## BEGIN

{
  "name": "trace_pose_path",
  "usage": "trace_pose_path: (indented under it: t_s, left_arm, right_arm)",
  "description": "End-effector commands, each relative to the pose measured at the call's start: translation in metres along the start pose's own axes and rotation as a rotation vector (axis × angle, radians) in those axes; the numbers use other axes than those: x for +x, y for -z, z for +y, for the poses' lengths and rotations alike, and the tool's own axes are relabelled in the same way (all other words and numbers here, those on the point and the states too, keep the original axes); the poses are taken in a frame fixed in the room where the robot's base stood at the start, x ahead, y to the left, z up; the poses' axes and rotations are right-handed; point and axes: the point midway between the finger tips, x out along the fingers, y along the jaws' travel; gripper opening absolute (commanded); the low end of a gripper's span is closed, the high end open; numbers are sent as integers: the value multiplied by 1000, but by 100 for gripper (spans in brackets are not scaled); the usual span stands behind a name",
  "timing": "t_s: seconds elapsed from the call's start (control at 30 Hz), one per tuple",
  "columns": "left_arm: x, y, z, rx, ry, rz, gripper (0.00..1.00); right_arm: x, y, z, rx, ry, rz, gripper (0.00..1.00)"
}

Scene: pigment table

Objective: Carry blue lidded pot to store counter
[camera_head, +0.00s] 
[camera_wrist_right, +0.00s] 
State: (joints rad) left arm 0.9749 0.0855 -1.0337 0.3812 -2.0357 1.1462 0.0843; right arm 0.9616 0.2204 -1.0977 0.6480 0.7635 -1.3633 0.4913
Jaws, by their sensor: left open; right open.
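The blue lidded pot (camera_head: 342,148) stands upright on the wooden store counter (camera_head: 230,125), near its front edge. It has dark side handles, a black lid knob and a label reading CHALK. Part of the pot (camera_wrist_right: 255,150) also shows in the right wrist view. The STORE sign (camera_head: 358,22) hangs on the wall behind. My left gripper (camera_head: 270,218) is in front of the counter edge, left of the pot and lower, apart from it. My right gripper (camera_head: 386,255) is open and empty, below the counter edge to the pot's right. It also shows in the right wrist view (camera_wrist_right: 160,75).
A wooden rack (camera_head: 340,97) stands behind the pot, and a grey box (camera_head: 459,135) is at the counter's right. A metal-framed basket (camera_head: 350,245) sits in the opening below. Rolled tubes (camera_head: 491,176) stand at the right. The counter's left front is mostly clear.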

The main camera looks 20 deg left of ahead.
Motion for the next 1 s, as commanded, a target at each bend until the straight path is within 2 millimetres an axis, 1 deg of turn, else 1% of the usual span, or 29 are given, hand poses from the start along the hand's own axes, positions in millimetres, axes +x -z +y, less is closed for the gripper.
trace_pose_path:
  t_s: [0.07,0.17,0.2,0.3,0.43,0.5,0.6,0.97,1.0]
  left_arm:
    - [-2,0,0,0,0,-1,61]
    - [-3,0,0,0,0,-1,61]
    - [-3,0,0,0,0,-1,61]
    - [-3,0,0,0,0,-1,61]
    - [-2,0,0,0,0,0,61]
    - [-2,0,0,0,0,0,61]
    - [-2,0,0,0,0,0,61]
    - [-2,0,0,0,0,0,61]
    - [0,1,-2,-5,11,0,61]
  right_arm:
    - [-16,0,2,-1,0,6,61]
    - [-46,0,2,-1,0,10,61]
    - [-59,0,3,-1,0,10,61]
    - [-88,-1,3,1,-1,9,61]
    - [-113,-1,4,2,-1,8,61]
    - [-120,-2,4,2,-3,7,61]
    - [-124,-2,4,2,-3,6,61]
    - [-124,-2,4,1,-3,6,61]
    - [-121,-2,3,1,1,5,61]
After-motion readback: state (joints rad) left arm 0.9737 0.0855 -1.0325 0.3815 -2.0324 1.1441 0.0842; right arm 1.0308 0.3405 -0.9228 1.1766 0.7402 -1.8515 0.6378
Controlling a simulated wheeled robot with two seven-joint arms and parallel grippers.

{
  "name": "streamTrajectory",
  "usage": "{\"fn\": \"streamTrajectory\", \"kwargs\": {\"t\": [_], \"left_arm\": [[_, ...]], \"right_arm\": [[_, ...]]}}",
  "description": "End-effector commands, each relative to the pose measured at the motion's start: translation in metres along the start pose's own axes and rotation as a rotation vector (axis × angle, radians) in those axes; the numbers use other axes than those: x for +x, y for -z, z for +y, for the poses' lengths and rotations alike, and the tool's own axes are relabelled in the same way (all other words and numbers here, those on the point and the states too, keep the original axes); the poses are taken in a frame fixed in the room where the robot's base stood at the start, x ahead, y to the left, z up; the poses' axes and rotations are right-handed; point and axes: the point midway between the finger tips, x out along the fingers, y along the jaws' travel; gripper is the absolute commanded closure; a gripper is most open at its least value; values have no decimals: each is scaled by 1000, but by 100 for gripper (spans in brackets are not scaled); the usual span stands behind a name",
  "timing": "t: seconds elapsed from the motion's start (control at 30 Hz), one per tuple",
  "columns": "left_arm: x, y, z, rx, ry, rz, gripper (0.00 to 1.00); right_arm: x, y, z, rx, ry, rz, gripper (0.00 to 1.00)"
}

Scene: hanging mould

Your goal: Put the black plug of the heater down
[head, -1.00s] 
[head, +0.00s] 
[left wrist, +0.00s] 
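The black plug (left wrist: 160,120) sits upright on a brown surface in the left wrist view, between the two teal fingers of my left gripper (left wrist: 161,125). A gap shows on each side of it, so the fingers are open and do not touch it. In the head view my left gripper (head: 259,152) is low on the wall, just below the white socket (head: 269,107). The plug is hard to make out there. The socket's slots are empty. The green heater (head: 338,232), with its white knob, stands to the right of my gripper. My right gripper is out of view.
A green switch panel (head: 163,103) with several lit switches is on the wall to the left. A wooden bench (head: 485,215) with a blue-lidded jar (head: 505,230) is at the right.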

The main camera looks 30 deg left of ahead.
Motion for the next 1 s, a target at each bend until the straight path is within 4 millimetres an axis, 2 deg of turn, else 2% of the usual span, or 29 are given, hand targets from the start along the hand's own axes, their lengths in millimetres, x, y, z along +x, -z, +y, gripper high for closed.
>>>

## END

▶ **Written exercise**: Up to and including the line that holds "[camera_wrist_right, +0.00s]", reproduce the records above exactly from their first line, and give nothing else.

▶ **Exercise answer**:
{
  "name": "trace_pose_path",
  "usage": "trace_pose_path: (indented under it: t_s, left_arm, right_arm)",
  "description": "End-effector commands, each relative to the pose measured at the call's start: translation in metres along the start pose's own axes and rotation as a rotation vector (axis × angle, radians) in those axes; the numbers use other axes than those: x for +x, y for -z, z for +y, for the poses' lengths and rotations alike, and the tool's own axes are relabelled in the same way (all other words and numbers here, those on the point and the states too, keep the original axes); the poses are taken in a frame fixed in the room where the robot's base stood at the start, x ahead, y to the left, z up; the poses' axes and rotations are right-handed; point and axes: the point midway between the finger tips, x out along the fingers, y along the jaws' travel; gripper opening absolute (commanded); the low end of a gripper's span is closed, the high end open; numbers are sent as integers: the value multiplied by 1000, but by 100 for gripper (spans in brackets are not scaled); the usual span stands behind a name",
  "timing": "t_s: seconds elapsed from the call's start (control at 30 Hz), one per tuple",
  "columns": "left_arm: x, y, z, rx, ry, rz, gripper (0.00..1.00); right_arm: x, y, z, rx, ry, rz, gripper (0.00..1.00)"
}

Scene: pigment table

Objective: Carry blue lidded pot to store counter
[camera_head, +0.00s] 
[camera_wrist_right, +0.00s] 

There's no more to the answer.